Following is the question and the president’s response:
Q: In one of the most closely watched cases of the 2003 term, the Supreme Court split the difference on affirmative action, allowing Bakke to stand, but rejecting the numerical formulas used by the University of Michigan undergraduate schools. I’d like to hear your own view about when, and if, race and ethnicity are admissible as factors for consideration both in college admissions and in hiring in the workplace. [Applause.]
THE PRESIDENT: Yes. I agreed with the Court in saying that we ought to reject quotas. I think quotas are discriminatory by nature. They discriminate–I think they discriminate on the bottom, and I know they discriminate on the top. And so I agreed with their assessment that a quota system was an unfair system for all. As you might remember, we also agreed with the finding that–in terms of admissions policy, race-neutral admissions policies ought to be tried. If they don’t work, to achieve an objective which is diversification, race ought to be a factor. I agree with that assessment. I think it’s very important for all institutions to strive for diversity, and I believe there are ways to do so.”
The president went on to say: “I have a responsibility to work for diversity, as well, in the administration…. If you look at my administration, it’s diverse…. Condi Rice is there because she happens to be a very competent, smart, capable woman. She’s also African American…Colin Powell…Rod Paige…Alfonso Jackson, Elaine Chao, Norm Mineta…Mel Martinez was in my Cabinet. We’ve got a diverse Cabinet. I’ve got a diverse administration.”
There is, admittedly, a great temptation to ignore such a statement in the midst of a political season when your guy is fighting for his political life. But I respectfully and profoundly disagree with the president’s position–and, in this case, silence can easily be interpreted as concurrence.
The “diversity” rationale is one of the biggest threats to the fabric of our nation. “Diversity” is an excuse to discriminate; it is at war with the principle of merit; and it is the functional equivalent of “quotas.” Moreover, it is disingenuous for anyone to argue that the “consideration” of race is not a form of preference. Furthermore, the president of the United States has no “responsibility” to “work for diversity.” It is his responsibility to uphold and defend the Constitution, which guarantees every person the right to equal treatment before the law. The president has no constitutional obligation to promote “diversity”; there may be a political necessity for him to do so, but that is a different matter altogether.
To declare that universities, if they find that race-neutral policies don’t work, should be empowered to use race as a factor in college admissions, is tantamount to giving university admissions officers an unconstrained right to discriminate and to dole out preferences as they deem appropriate, as long as they don’t quantify the degree of preference being granted. How else are they going to override the academic gap that can be found among various groups?

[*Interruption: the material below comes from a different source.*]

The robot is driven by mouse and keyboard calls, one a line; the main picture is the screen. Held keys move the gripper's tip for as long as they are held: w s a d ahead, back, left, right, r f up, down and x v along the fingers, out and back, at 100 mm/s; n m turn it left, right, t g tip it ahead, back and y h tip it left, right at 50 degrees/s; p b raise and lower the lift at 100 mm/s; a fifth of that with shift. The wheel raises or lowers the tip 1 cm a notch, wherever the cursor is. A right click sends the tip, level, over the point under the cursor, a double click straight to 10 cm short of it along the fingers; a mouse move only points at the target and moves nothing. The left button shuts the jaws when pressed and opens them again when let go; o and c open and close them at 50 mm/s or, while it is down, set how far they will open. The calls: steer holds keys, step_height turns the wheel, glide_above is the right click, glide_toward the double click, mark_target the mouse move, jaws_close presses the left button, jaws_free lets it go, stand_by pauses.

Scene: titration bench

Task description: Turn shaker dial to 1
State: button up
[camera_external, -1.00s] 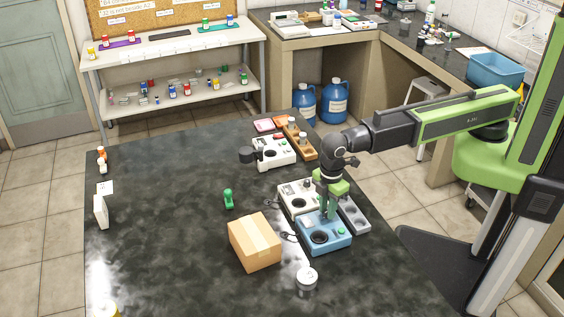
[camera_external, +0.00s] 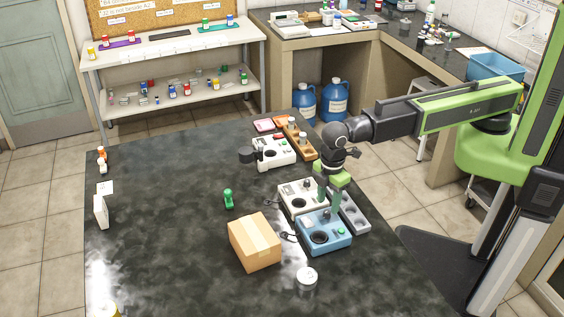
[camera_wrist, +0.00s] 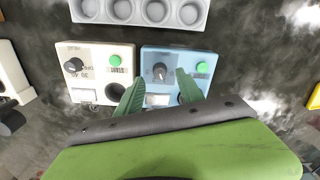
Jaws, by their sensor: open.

If “diversity” simply means hiring or appointing individuals of superior qualifications, such as Rice, Powell, Paige, Jackson, Chao, and Mineta, who need no preference, why is their skin color or ethnic background even relevant? It is also interesting that when “diversity” is discussed, it appears that only “minorities” contribute to such a sacred concept. Don’t John Ashcroft, Ann Veneman, and Donald Rumsfeld, for example, contribute to “diversity?” Why is it that their names are never mentioned when the president recites his list of diversity contributors? The answer is obvious: “Diversity” is synonymous with “affirmative action.” Like so many of my fellow Republicans, the president knows that the latter has become a regime of quotas and preferences, and wants to put some distance between himself and such a system. What he hasn’t thought through, however, is that “diversity” and “affirmative action” amount to a distinction without much difference.
The governmental pursuit of “diversity” is the worst form of social engineering. The concept that the workplace, or the classroom, or the boardroom is incomplete unless there is the right mixture of individuals based on sex, skin color, or ethnic background is the antithesis of a society built upon the principle of individual merit, with people being considered on the strength of their individual contributions and not their physical or ancestral characteristics. Ronald Reagan and Teddy Roosevelt understood this; they knew the enormous harm that could be visited upon a nation by a philosophy in which–to use the multiculturalist phrase–”race matters.”
Roosevelt put it this way: “There is no room in this country for hyphenated Americanism. The one absolutely certain way of bringing this nation to ruin, of preventing all possibility of its continuing to be a nation at all, would be to permit it to become a tangle of squabbling nationalities.” At the time, the term “diversity” was not the fad that it has become, but Roosevelt’s perspective is just as valid today as it was then, because the active pursuit of “diversity” encourages hyphenated Americanism.
It is for these reasons that I dare not remain silent when the president defends “diversity.” Long after he has retired to his ranch at Crawford, Texas, which I pray will not be until 2009, the rest of us will be trying to cope with the Grutter and Gratz decisions that the president defends. In the name of “diversity,” our children and grandchildren will be living in a nation where skin color and ancestry matter, and the long-cherished American ideal of a colorblind society will have been abandoned in favor of “diversity.” The greatest tragedy of all would be that this happened with their parents and grandparents sitting on the sidelines, silently acquiescing in the abandonment of a basic American value.
There are many reasons why George Bush should be reelected. His position on affirmative action and “diversity” is not among them. But as Republicans gather this week, it’s a topic that should be debated amongst themselves.
–Ward Connerly is founder and chairman of the American Civil Rights Institute.